Sept. 7, 2000 -- "Yes, ladies and gentlemen, welcome aboard NASA's Millennium-Two Space Elevator. Your first stop will be the Lunar-level platform before we continue on to the New Frontier Space Colony development. The entire ride will take about 5 hours, so sit back and enjoy the trip. As we rise, be sure to watch outside the window as the curvature of the Earth becomes visible and the sky changes from deep blue to black, truly one of the most breathtaking views you will ever see!"

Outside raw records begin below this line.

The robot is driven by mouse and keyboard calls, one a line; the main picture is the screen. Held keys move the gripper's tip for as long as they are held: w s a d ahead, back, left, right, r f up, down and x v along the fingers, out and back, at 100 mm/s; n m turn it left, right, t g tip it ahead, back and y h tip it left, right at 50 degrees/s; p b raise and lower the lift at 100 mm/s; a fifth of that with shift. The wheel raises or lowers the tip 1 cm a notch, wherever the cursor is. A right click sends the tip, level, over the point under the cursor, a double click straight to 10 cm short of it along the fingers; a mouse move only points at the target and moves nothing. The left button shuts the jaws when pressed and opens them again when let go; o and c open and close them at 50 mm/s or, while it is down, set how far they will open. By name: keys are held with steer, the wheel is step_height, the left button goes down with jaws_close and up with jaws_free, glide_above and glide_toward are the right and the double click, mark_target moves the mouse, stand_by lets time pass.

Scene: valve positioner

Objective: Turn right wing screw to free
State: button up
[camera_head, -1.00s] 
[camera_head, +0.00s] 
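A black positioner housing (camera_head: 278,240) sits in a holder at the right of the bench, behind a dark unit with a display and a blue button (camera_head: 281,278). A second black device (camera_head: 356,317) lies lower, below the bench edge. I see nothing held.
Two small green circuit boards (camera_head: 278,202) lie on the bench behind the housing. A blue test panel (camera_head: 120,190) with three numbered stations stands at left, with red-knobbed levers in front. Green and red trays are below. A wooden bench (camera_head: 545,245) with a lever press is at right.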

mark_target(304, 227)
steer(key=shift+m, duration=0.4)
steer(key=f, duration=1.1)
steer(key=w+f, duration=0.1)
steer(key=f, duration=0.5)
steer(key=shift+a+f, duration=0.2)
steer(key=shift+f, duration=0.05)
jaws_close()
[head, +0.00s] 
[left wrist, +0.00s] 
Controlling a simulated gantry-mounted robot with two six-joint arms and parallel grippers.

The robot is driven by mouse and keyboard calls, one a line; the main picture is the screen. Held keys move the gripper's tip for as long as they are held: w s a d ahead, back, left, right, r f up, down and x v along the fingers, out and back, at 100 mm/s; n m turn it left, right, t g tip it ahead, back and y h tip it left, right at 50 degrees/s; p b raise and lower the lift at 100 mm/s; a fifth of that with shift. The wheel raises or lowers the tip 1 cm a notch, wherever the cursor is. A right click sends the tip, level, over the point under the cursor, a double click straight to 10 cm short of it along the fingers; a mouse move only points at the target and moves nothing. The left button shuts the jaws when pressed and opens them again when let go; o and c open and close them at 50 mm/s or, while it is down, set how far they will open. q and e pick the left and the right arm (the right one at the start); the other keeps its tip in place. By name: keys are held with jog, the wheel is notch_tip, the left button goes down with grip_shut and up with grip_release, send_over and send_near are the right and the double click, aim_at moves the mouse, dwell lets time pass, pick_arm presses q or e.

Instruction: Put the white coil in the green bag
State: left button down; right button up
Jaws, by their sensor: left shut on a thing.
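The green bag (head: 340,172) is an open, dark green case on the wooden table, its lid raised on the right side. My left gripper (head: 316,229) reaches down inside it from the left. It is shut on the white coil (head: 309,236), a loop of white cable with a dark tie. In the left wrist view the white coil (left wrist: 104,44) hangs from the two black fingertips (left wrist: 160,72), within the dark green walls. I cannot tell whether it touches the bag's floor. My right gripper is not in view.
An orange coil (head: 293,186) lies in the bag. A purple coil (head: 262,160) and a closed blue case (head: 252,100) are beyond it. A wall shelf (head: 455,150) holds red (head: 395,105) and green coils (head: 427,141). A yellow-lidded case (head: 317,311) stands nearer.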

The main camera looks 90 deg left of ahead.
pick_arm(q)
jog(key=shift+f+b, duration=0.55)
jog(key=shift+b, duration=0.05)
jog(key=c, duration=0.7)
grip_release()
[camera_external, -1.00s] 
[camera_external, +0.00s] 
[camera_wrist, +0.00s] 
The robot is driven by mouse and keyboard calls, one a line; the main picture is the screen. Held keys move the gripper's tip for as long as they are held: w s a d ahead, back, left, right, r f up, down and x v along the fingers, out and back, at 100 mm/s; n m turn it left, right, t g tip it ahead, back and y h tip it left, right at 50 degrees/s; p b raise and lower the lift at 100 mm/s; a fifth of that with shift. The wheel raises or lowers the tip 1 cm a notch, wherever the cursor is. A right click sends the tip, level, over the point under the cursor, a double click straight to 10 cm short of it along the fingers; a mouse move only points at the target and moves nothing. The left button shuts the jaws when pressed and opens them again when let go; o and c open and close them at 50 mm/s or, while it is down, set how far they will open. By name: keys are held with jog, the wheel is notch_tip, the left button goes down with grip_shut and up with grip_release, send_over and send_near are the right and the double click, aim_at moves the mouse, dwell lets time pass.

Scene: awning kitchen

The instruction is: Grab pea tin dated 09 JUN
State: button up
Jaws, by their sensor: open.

Does this sound like the Sci-Fi Channel or a chapter out of Arthur C. Clarke's, Fountains of Paradise? Well, it's not. It is a real possibility -- a "space elevator" -- that researchers are considering today as a far-out space transportation system for the next century.
Above: Artist Pat Rawling's concept of a space elevator viewed from the geostationary transfer station looking down along the length of the elevator toward Earth. [more information]
David Smitherman of NASA/Marshall's Advanced Projects Office has compiled plans for such an elevator that could turn science fiction into reality. His publication, Space Elevators: An Advanced Earth-Space Infrastructure for the New Millennium, is based on findings from a space infrastructure conference held at the Marshall Space Flight Center last year. The workshop included scientists and engineers from government and industry representing various fields such as structures, space tethers, materials, and Earth/space environments.
"This is no longer science fiction," said Smitherman. "We came out of the workshop saying, 'We may very well be able to do this.'"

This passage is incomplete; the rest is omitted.